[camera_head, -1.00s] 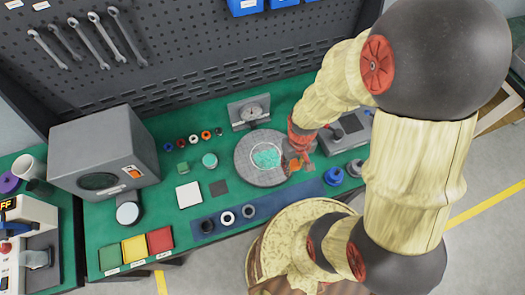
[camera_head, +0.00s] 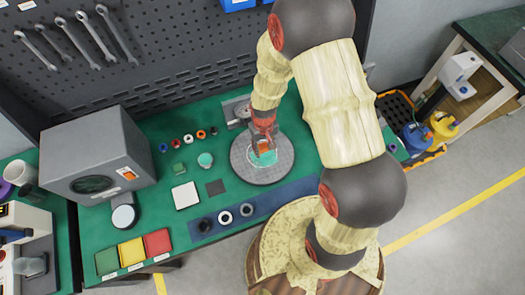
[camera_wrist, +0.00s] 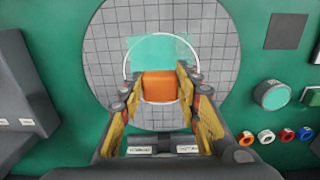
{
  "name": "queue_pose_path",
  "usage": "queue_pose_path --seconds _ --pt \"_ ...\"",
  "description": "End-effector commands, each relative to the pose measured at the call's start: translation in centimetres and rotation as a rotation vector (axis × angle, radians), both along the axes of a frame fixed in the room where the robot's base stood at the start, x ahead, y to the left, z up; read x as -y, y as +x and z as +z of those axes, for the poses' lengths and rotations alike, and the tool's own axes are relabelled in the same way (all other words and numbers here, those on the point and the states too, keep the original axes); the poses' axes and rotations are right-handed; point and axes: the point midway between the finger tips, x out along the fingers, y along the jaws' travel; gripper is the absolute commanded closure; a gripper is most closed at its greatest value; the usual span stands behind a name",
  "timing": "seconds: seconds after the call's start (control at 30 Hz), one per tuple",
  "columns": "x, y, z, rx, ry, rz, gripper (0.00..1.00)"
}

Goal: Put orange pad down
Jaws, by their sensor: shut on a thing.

★ ★ ★ ★ ★

*PROMPT:*
Return each line exactly as written. Any picture gets left out.

*ANSWER IN FULL:*
[camera_head, -1.00s] 
[camera_head, +0.00s] 
[camera_wrist, +0.00s] 
{
  "name": "queue_pose_path",
  "usage": "queue_pose_path --seconds _ --pt \"_ ...\"",
  "description": "End-effector commands, each relative to the pose measured at the call's start: translation in centimetres and rotation as a rotation vector (axis × angle, radians), both along the axes of a frame fixed in the room where the robot's base stood at the start, x ahead, y to the left, z up; read x as -y, y as +x and z as +z of those axes, for the poses' lengths and rotations alike, and the tool's own axes are relabelled in the same way (all other words and numbers here, those on the point and the states too, keep the original axes); the poses' axes and rotations are right-handed; point and axes: the point midway between the finger tips, x out along the fingers, y along the jaws' travel; gripper is the absolute commanded closure; a gripper is most closed at its greatest value; the usual span stands behind a name",
  "timing": "seconds: seconds after the call's start (control at 30 Hz), one per tuple",
  "columns": "x, y, z, rx, ry, rz, gripper (0.00..1.00)"
}

Goal: Put orange pad down
Jaws, by their sensor: shut on a thing.

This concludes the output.